Which lines below hold the word "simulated"? Copy all of them.

****************

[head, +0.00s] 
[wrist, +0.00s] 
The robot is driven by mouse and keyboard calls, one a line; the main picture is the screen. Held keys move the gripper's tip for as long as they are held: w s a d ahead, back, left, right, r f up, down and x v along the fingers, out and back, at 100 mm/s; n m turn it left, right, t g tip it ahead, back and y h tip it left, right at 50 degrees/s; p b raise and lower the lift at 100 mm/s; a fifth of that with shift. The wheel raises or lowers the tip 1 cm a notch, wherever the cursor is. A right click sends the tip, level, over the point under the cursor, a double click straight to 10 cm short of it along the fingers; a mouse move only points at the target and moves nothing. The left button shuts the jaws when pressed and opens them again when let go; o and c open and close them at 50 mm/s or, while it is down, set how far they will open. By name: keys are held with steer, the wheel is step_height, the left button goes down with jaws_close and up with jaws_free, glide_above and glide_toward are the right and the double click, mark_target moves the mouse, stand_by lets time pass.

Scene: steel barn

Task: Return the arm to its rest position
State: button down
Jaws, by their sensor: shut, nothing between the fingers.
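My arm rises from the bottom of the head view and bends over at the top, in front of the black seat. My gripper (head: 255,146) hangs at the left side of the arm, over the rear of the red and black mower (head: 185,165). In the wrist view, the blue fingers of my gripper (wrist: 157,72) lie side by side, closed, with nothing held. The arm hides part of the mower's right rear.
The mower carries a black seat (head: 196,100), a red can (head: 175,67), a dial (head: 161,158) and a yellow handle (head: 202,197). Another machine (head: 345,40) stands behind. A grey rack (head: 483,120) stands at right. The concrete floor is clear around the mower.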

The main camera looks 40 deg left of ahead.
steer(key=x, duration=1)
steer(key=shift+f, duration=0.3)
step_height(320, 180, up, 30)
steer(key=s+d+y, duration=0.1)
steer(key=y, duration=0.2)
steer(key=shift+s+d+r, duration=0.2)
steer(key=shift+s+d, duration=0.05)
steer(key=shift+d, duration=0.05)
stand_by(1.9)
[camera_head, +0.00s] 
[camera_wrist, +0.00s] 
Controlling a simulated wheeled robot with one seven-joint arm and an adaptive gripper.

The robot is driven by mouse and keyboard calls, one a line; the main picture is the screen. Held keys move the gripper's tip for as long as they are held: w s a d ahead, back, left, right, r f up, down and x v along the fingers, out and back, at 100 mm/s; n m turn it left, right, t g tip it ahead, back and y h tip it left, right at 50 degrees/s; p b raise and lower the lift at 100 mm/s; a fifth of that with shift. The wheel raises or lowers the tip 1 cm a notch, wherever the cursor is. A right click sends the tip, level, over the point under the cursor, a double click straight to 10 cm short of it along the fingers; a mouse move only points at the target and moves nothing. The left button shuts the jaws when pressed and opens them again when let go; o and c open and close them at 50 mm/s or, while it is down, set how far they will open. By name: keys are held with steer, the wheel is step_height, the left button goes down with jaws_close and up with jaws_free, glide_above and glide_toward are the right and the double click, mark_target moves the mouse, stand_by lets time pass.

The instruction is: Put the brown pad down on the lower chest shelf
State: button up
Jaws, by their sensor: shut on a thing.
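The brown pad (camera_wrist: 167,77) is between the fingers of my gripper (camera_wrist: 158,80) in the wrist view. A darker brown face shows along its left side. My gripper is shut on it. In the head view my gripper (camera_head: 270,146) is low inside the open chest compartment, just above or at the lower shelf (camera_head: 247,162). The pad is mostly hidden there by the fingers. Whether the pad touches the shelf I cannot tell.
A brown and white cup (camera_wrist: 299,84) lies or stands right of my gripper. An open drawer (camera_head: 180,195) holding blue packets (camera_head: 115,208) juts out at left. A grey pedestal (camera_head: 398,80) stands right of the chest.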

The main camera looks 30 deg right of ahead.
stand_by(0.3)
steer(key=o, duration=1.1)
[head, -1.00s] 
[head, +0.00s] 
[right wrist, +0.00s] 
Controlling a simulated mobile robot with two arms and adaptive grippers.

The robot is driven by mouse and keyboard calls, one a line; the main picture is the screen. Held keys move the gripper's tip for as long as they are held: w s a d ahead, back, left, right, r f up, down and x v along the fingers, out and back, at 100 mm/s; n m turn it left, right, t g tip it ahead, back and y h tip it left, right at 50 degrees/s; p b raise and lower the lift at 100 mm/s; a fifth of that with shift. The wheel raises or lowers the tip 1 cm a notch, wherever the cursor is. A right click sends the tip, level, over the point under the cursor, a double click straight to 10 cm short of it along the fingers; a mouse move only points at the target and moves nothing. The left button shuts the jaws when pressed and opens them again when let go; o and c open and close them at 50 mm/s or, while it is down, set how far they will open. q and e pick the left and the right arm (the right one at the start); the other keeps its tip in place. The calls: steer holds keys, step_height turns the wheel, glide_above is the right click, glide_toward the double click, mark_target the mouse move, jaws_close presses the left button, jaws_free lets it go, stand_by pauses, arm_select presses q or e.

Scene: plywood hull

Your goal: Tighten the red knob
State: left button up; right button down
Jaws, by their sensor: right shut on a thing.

****************

■ The reply ■
Controlling a simulated wheeled robot with one seven-joint arm and an adaptive gripper.
Controlling a simulated mobile robot with two arms and adaptive grippers.

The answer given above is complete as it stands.